Abstract

One hundred years ago two Mrs Wards, not related to each other, were writing novels in England. Mrs Humphry Ward had achieved instant fame in 1888 with Robert Elsmere. This story of an earnest clergyman who loses faith in organized religion keyed into Victorian anxieties and controversies about faith and doubt. Its author, born Mary Augusta Arnold, was a granddaughter of Dr Arnold of Rugby and a niece of Matthew Arnold; she was a woman of high intellectual and scholarly attainments, a devout agnostic but keenly interested in religion. Ten years later she turned her attention to Catholicism, in Helbeck of Bannisdale, a character study of a Catholic squire in the Lake District. Mary Ward had good personal reasons for being interested in Catholicism. Her father, Thomas Arnold Junior, was one of the ‘wanderers’ who flit through Victorian religious history. He became a Catholic under Newman’s influence when he was in his thirties, but reverted to Anglicanism some years later.
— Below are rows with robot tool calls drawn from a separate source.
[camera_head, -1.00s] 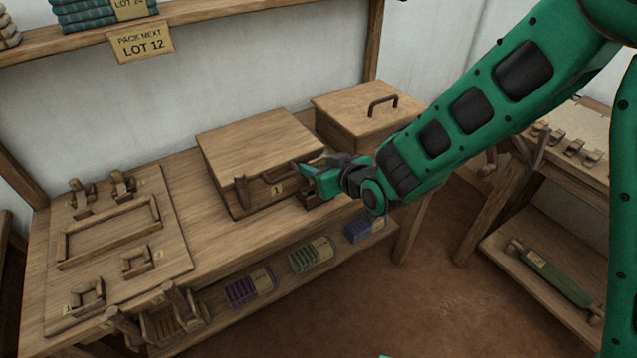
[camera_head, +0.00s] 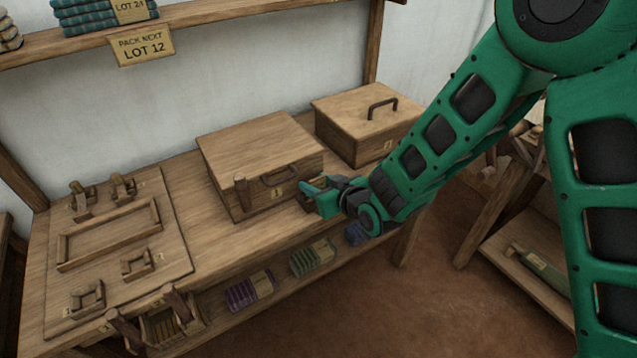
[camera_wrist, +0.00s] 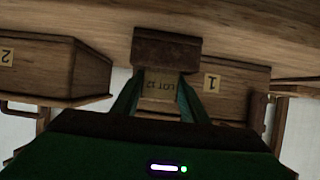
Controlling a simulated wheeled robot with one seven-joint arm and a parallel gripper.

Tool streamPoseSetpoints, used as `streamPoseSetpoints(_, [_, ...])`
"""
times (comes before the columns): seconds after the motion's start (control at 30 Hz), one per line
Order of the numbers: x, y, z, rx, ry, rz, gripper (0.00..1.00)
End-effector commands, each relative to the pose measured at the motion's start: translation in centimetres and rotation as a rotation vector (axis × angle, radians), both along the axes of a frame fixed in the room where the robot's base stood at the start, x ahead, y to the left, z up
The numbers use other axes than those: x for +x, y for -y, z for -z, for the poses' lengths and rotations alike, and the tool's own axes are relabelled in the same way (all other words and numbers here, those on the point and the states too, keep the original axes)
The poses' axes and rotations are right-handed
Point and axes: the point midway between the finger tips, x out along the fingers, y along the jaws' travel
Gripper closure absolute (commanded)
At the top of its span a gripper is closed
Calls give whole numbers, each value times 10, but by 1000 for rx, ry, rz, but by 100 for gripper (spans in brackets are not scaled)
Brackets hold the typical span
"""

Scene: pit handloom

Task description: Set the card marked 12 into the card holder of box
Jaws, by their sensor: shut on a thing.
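The card, reading LOT 12 upside down in the wrist view (camera_wrist: 160,87), is between the two green fingers of my gripper (camera_wrist: 162,78), which are shut on it. A dark brown wooden block (camera_wrist: 166,50) is at the fingertips; I cannot tell whether it belongs to the card or to a holder. In the head view my gripper (camera_head: 308,192) is at the front right corner of box 1 (camera_head: 262,150), hiding that corner; the card is not readable there. Box 1 has a front handle, a label 1 and a dark upright peg at its front left. Its card holder is not clearly visible.
Box 2 (camera_head: 365,125), with a top handle, stands right of box 1. A frame board (camera_head: 175,230) lies at the left of the bench. Folded cloths (camera_head: 250,290) lie on the shelf below. A sign (camera_head: 142,47) reads PACK NEXT LOT 12.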

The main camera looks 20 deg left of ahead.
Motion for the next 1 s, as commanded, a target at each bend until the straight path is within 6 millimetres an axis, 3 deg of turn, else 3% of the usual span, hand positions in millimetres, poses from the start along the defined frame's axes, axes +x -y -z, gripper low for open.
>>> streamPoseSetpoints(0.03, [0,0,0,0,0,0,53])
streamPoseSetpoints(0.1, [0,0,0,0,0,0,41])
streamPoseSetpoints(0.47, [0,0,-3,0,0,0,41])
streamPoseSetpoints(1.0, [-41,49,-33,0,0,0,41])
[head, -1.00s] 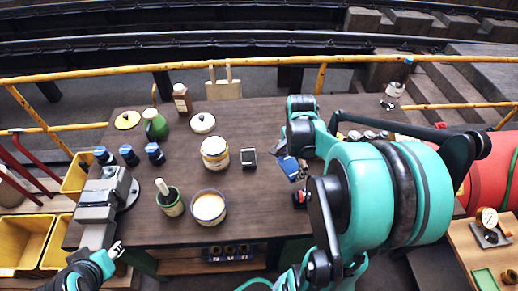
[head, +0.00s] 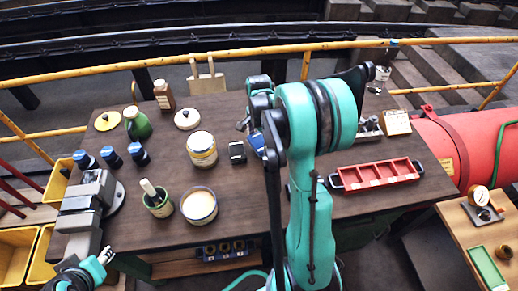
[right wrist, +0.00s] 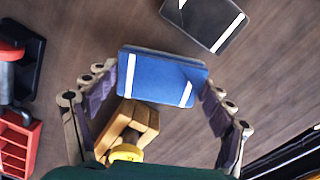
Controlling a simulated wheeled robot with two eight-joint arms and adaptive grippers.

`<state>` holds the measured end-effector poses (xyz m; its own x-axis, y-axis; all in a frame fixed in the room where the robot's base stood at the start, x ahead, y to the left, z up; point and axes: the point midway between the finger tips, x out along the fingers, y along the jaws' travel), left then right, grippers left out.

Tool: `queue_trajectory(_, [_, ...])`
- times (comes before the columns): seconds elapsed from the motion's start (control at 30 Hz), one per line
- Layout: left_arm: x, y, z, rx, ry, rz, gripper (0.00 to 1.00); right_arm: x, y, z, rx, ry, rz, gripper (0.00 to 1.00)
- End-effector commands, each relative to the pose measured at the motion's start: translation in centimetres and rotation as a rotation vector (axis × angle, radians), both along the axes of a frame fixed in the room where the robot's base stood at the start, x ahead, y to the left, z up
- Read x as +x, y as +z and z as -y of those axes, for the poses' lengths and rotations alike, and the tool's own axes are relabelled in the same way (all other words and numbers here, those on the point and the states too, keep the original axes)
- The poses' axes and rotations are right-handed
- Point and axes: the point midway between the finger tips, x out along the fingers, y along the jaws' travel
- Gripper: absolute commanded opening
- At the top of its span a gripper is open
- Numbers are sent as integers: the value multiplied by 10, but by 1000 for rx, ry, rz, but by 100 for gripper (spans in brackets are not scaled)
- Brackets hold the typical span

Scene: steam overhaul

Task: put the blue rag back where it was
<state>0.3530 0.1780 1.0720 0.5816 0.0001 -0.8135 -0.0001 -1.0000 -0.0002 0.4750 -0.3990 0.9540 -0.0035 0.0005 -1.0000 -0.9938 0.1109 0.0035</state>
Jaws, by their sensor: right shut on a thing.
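My right gripper (right wrist: 162,82) is shut on the blue rag (right wrist: 160,77), a folded blue cloth with white stripes, in the right wrist view. The rag sits between the two fingers, over the brown bench top. In the head view the rag (head: 257,143) shows small and partly hidden by my right arm, just right of a dark cloth-like piece with a light stripe (head: 237,153). That dark piece also shows in the right wrist view (right wrist: 205,20), beside the rag. My left gripper (head: 104,256) is at the bench's lower left, apart from the rag; its jaw opening is too small to judge.
A red compartment tray (head: 375,174) is on the right of the bench (head: 290,110). Cream tins (head: 201,150), a green jar (head: 158,203) and a grey vise (head: 88,205) stand left. A wooden piece (right wrist: 138,118) lies near the rag in the right wrist view.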

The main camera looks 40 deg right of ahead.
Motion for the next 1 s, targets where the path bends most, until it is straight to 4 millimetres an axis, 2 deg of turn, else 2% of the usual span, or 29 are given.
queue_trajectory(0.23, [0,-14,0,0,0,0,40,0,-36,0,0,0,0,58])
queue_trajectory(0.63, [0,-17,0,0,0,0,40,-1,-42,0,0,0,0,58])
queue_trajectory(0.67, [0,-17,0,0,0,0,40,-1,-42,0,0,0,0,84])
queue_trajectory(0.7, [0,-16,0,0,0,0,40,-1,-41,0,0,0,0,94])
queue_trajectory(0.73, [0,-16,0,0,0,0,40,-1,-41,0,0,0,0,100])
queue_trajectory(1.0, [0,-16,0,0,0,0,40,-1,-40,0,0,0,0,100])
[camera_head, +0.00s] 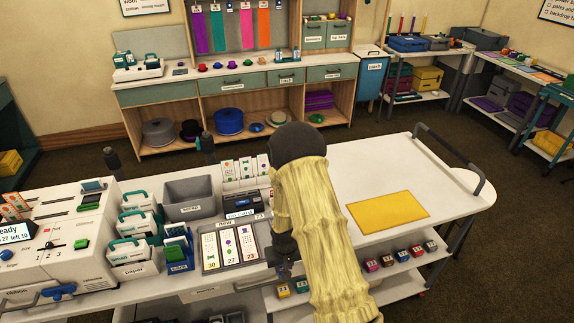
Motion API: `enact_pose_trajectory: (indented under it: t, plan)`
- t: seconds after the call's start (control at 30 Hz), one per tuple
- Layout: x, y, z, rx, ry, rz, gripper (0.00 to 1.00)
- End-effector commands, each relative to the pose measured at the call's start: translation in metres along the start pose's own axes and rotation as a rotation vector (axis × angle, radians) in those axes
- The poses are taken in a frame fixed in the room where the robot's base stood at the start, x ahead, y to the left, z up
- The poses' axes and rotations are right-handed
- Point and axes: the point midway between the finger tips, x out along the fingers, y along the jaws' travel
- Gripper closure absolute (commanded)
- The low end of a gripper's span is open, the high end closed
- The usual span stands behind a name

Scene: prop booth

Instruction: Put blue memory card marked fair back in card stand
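I cannot make out a blue memory card marked fair, nor be sure which holder is the card stand. A small dark device (241,200) with a blue-and-white label stands on the white cart (340,250), behind a tray (230,267) of three numbered cards. A blue holder (180,266) with a label stands left of that tray. My gripper (281,262) is dark and hangs just right of the numbered-card tray, largely hidden by my pale yellow sleeved arm. Its fingers are too small and covered to tell whether they hold anything.
A grey bin (190,196), white green-handled boxes (130,252) and a white machine (65,245) crowd the cart's left. Upright cards (228,171) stand behind the device. A yellow mat (388,212) lies on the otherwise clear right side. Small labelled boxes (401,255) line the shelf below.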

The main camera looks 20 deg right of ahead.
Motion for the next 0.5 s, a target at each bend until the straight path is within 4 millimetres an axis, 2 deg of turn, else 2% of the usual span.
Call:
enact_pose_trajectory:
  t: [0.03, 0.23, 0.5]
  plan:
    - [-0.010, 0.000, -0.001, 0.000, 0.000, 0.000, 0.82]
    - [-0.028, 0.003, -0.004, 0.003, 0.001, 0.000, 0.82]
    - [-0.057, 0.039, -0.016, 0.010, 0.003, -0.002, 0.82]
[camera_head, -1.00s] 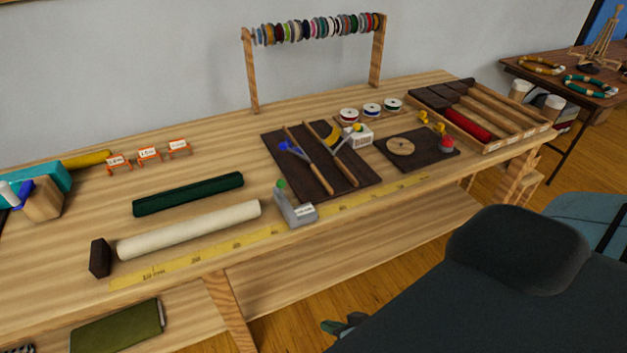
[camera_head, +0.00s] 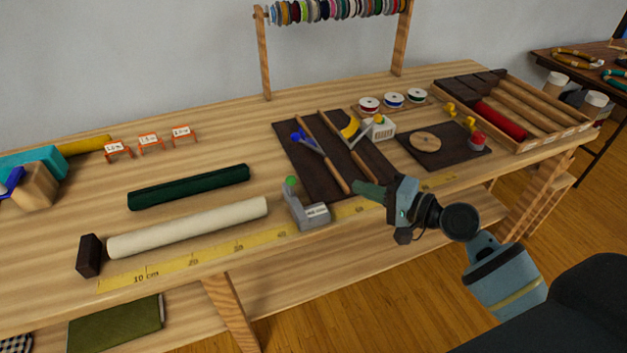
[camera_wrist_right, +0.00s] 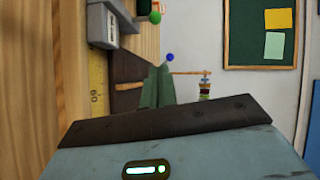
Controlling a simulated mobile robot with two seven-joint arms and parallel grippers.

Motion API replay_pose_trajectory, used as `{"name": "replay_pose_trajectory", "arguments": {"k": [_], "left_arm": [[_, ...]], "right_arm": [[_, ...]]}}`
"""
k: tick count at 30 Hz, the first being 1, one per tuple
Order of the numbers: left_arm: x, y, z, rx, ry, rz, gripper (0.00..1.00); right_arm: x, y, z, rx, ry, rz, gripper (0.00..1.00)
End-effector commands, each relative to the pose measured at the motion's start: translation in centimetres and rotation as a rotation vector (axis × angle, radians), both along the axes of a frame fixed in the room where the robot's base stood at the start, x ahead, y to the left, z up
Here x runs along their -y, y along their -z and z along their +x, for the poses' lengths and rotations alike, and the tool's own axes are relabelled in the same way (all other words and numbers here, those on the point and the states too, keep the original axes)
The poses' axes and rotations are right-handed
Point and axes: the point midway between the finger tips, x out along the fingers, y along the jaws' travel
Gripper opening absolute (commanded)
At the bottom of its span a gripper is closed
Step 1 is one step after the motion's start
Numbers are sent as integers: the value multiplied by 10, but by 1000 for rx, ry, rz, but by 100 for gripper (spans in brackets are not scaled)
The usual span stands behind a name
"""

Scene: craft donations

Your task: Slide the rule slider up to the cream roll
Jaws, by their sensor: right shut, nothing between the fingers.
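The grey rule slider (camera_head: 308,212), with a green knob and a white label, stands on the yellow rule (camera_head: 193,262) along the table's front edge. The cream roll (camera_head: 188,228) lies to its left, with a gap between the roll's right end and the slider. A dark block (camera_head: 89,255) stands at the roll's left end. My right gripper (camera_head: 358,186) is shut and empty, to the right of the slider and apart from it. In the right wrist view the slider (camera_wrist_right: 104,22) shows at the top left, beyond the shut fingers (camera_wrist_right: 157,88). My left gripper is not in view.
A dark green roll (camera_head: 189,187) lies behind the cream roll. A dark mat (camera_head: 300,160) with hand tools is behind my right gripper. A dark board (camera_head: 459,155) and a wooden tray (camera_head: 545,136) stand further right. The rule's strip left of the slider is clear.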

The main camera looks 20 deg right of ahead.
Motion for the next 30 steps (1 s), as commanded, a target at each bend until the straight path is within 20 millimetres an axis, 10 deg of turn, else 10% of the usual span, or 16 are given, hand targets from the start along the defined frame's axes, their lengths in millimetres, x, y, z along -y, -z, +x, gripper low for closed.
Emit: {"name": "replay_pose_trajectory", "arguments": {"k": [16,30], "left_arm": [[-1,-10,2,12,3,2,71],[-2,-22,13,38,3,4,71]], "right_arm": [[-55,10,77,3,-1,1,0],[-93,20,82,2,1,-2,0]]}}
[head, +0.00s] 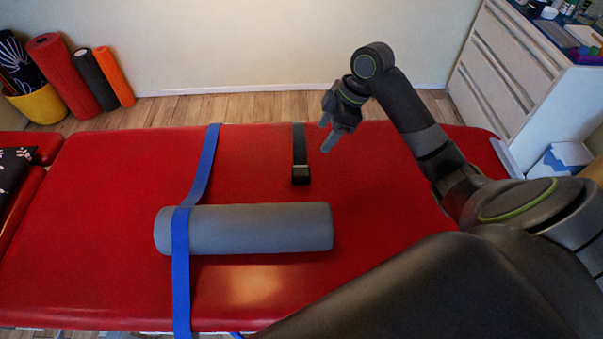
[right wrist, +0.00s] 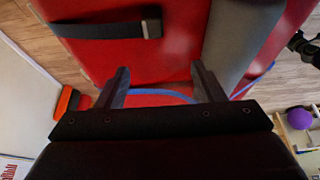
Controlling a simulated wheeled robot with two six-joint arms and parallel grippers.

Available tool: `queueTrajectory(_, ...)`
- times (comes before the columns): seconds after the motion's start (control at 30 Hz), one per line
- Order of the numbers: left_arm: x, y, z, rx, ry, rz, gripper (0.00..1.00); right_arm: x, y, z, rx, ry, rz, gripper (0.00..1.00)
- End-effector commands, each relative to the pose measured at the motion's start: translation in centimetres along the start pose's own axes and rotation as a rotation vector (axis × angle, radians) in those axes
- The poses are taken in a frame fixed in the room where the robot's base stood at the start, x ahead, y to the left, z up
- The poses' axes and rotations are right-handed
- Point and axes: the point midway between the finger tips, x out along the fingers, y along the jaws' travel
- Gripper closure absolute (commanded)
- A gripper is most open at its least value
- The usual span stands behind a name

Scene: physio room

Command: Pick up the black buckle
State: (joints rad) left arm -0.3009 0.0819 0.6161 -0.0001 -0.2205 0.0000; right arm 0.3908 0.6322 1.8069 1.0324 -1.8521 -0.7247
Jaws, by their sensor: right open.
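The black buckle (head: 301,175) lies on the red treatment table (head: 90,240), at the near end of a dark strap (head: 299,145) that runs to the table's far edge. In the right wrist view the buckle (right wrist: 152,23) shows at the top, with its strap going left. My right gripper (head: 325,140) is open and empty, above the table just right of the strap and beyond the buckle. Its two fingers (right wrist: 160,88) stand apart in the right wrist view, with nothing between them but background. My left gripper is not in view.
A grey foam roller (head: 265,228) lies nearer than the buckle, with a blue strap (head: 181,255) across its left end. A white drawer cabinet (head: 510,75) stands at the back right. Rolled mats (head: 65,75) stand at the back left. The table right of the buckle is clear.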

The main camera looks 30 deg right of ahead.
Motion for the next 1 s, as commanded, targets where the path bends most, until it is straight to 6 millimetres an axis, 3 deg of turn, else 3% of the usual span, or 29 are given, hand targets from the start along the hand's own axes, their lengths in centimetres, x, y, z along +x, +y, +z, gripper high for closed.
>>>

After several more years he returned to the Catholic Church, just in time to stop him from being elected Professor of Anglo-Saxon at Oxford, which was still dominated by the Anglican establishment. Arnold then remained a Catholic until his death in 1900. In his later years he was Professor of English at University College, Dublin, where he was a friend and colleague of the Professor of Greek, Fr G.M.Hopkins SJ. Arnold’s changes of direction were intensely painful to his non-Catholic family. Mary Ward felt the pain, but she loved her father and tried to understand his beliefs.